The letter was accompanied by an investigation report into the early irregularities at the bank, as well as complaints about the then emerging plans by VBS to irregularly issue shares to allow Vele Investments to seize control of the bank.
Among the details that were brought to the Reserve Bank’s attention at that point were:
- That VBS was on the cusp of extending an enormous R136 million loan to Vele Petroport, a subsidiary of Tshifhiwa Matodzi’s Vele Investments, which later seized control of VBS.
- At the time, before large deposits were systematically procured from municipalities, this would have equalled 22% of all deposits in the bank. Despite consuming much of the bank’s capital, this loan was not brought to the board, according to the report.
- VBS allegedly convened its 2016 annual general meeting (AGM) illegitimately, without giving Dyambeu notice. Only after Dyambeu heard about it elsewhere and complained did it get an invitation.
- Matodzi had seemingly engineered the removal of Dyambeu’s representative on the VBS board, MJ Mavuso. At the allegedly illegitimate AGM, a motion was tabled not to reappoint him over his non-attendance of AGMs. The report notes that Ernest Nesane, the Public Investment Corporation’s (PIC’s) representative, was reappointed – even though he had a worse attendance record than Mavuso.
Vele Investments ultimately took control of the bank and looted it into the ground through a rights issue that was irregular.
Mabilu said he and his partners in Dyambeu did everything they could to stop the rot at VBS, even though they had no idea about the true nature and scale of it at the time.
Mabilu said he met with the PIC on July 20 2017 to raise concerns as well.
The PIC, like Dyambeu, was a 26% shareholder in VBS before the allegedly fraudulent issuing of shares to Vele.
According to Mabilu, he met with Lindiwe Toyi and Dudu Hlatshwayo, both independent non-executive directors of the PIC. At this meeting he “explained how compromised Paul [Magula] and Ernest [Nesane] were”, he claims.
Magula and Nesane were both on the PIC board and represented the PIC on the VBS board.
City Press revealed earlier this year how both of them received millions from VBS through front companies – a set-up confirmed by the recent Great Bank Heist report by Advocate Terry Motau.

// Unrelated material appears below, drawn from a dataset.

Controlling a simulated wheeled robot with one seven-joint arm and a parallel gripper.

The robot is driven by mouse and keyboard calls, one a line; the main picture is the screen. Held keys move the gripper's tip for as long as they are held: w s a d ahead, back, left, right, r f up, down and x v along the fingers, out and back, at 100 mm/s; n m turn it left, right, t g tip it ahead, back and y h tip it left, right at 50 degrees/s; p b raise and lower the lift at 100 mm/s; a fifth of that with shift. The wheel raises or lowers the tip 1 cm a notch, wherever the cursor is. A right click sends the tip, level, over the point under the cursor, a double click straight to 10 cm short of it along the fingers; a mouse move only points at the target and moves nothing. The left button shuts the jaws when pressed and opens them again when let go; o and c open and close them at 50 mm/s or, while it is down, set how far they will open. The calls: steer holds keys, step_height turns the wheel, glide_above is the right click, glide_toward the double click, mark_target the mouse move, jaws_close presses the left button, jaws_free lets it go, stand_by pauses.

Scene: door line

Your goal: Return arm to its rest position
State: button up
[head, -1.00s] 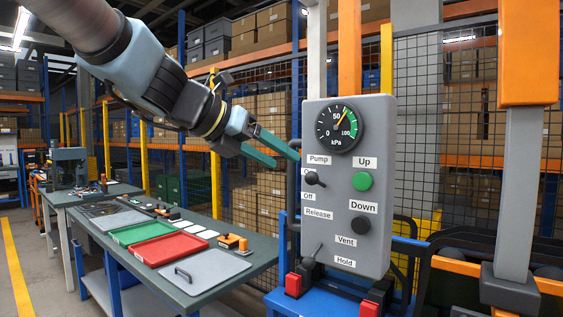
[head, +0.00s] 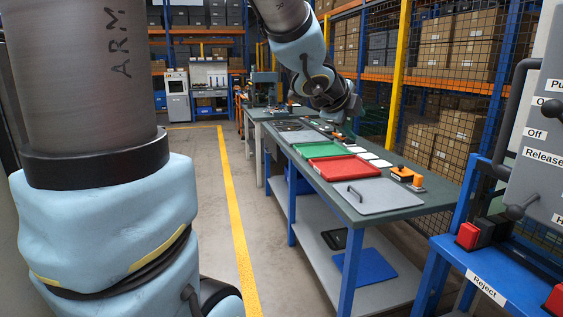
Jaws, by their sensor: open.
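My arm reaches in from the top of the head view, its blue and black links angled down to the right. My gripper (head: 343,129) is at the end of it, small and partly hidden behind the wrist, in front of the far part of the workbench (head: 400,212). Its fingers are hard to make out, and I see nothing held in it. It is apart from the grey control panel (head: 540,130), which is cut off at the right edge.
A green tray (head: 318,150), a red tray (head: 345,169) and a grey lid with a handle (head: 385,197) lie on the bench. A blue stand labelled Reject (head: 480,285) is at lower right. The aisle floor (head: 215,220) left of the bench is clear.

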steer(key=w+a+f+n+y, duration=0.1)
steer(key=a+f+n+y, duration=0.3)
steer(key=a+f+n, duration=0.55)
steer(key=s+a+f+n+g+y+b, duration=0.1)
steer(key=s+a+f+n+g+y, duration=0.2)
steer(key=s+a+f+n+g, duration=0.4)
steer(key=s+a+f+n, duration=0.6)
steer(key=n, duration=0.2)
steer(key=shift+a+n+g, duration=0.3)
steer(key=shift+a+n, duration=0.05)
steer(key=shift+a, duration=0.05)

READ: PIC duo's shady payouts
Mabilu stressed that no one knew about these alleged bribes at this point, but that it was clear that the two PIC representatives were simply going along with whatever VBS chair Matodzi said.
“We were not happy with them,” said Mabilu.
The combined shareholding of the PIC and Dyambeu at that point was 52% – enough to remove the board, said Mabilu.
“We never got support from the PIC,” he said.
Dyambeu also hired four different legal firms to address countless letters to the VBS board, none of which were ever responded to, said Mabilu.
City Press reported last week that minority shareholders had also warned then deputy president Cyril Ramaphosa of goings-on at VBS.
READ: VBS:'Cyril knew'
However, Mabilu said he never spoke to Ramaphosa about it.
“I never discussed it with the deputy president, now president,” said Mabilu.
Mabilu’s involvement in VBS started in 2013, when Matodzi and the Venda king approached him for money to help buy 26% of VBS, then just a small, struggling mutual bank.
Mabilu provided R3 million and Matodzi’s company, Brilliant Telecommunications, another R3 million. They formed Dyambeu with the king’s VhaVenda Heritage Trust getting a 51% stake for free.
Not long afterwards, the partners fell out because Matodzi “was not a team player”, said Mabilu.
Matodzi repeatedly tried to run VBS’s affairs by himself and was “expelled” from Dyambeu as a result, he said.
Matodzi then evidently set in motion a plan to take control of the bank through his new company, Vele.
Motau’s report into how VBS was looted has revealed that Vele does not legitimately own any shares in VBS, despite having “bought” a 53% interest.
This happened through irregular rights issues – sales of shares to existing shareholders. As Vele was not an existing shareholder, its participation in rights issues made no sense.
More importantly, the money Vele had used to participate in the rights issue was fake – the company simply misrepresented a deposit made by a Vele-controlled company, Insure, as payment for the shares.
Dyambeu did initially participate in the first VBS rights issue and paid R10 million to retain its shareholding.
Three months later, however, VBS said it was doing yet another rights issue.
“The point was to dilute us,” said Mabilu.
“They had rights issues, but would not say what they needed the money for.
“We did not subscribe for shares in that issue, and then Vele came in.
“We heard in the news that they were now the majority shareholder.”
When he heard about VBS being put under curatorship early this year, it was a relief, said Mabilu.
Dyambeu saw its 26% share diluted to 6%.
Mabilu expressed the hope that Dyambeu could have its 26% shareholding in VBS restored now that Vele’s shareholding had been shown to be bogus.
“We are not even sure what we own now,” he said.
“VBS must be saved; we cannot let it go. We need transformation in banking.
“It would be a sad day if VBS went under.”